--- Data lines ---
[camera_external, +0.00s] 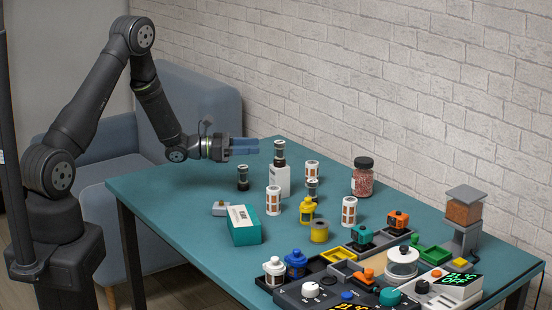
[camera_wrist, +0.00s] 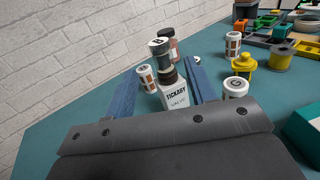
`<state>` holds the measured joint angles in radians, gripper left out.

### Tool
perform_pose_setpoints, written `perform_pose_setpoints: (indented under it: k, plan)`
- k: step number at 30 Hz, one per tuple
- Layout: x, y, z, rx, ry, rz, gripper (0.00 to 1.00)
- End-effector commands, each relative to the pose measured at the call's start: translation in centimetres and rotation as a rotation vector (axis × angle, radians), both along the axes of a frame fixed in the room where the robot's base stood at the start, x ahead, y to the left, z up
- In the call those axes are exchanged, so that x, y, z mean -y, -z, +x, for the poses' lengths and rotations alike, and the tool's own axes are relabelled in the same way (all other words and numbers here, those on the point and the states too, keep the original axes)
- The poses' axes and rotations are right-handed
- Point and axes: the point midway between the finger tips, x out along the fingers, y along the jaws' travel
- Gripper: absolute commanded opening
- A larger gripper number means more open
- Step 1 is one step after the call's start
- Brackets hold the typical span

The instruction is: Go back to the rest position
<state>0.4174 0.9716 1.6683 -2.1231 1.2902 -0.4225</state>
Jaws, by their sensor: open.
---
To be done
Copy all the lines of data exactly as they appear, dropping any images.

Solution for this task
[camera_external, +0.00s] 
[camera_wrist, +0.00s] 
`<state>` holds the measured joint angles in radians, gripper left out.

### Tool
perform_pose_setpoints, written `perform_pose_setpoints: (indented under it: k, plan)`
- k: step number at 30 Hz, one per tuple
- Layout: x, y, z, rx, ry, rz, gripper (0.00 to 1.00)
- End-effector commands, each relative to the pose measured at the call's start: translation in centimetres and rotation as a rotation vector (axis × angle, radians), both along the axes of a frame fixed in the room where the robot's base stood at the start, x ahead, y to the left, z up
- In the call those axes are exchanged, so that x, y, z mean -y, -z, +x, for the poses' lengths and rotations alike, and the tool's own axes are relabelled in the same way (all other words and numbers here, those on the point and the states too, keep the original axes)
- The poses' axes and rotations are right-handed
- Point and axes: the point midway between the finger tips, x out along the fingers, y along the jaws' travel
- Gripper: absolute commanded opening
- A larger gripper number means more open
- Step 1 is one step after the call's start
- Brackets hold the typical span

The instruction is: Go back to the rest position
<state>0.4174 0.9716 1.6683 -2.1231 1.2902 -0.4225</state>
Jaws, by their sensor: open.

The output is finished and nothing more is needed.